### TASK BRIEF
Print the lines beginning with the one that contains "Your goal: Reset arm" and ending with the one that contains "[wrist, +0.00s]", exactly, both included, and no other lines.

- - - -

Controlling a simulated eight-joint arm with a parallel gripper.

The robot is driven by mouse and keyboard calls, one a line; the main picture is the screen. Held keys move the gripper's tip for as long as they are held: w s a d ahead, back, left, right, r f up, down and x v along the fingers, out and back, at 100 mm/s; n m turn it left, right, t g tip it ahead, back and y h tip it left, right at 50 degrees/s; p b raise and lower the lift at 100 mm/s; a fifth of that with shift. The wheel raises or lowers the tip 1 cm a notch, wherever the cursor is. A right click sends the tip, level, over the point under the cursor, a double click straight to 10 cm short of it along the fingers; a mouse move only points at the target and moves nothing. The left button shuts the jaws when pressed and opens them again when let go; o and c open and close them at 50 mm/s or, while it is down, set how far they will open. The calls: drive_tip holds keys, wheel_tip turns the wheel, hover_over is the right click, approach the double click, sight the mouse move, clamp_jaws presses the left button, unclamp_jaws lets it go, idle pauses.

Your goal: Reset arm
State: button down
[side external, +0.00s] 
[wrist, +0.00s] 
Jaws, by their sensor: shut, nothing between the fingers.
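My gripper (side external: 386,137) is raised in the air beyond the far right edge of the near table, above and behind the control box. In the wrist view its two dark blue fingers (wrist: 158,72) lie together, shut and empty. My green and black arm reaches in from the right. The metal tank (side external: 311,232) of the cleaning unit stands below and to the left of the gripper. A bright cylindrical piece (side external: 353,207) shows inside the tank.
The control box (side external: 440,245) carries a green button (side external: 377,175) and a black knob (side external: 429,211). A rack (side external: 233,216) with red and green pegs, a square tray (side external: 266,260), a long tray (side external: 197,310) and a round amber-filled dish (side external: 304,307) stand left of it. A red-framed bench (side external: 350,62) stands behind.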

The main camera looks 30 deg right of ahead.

- - - -

### CORRECT ANSWER
Your goal: Reset arm
State: button down
[side external, +0.00s] 
[wrist, +0.00s] 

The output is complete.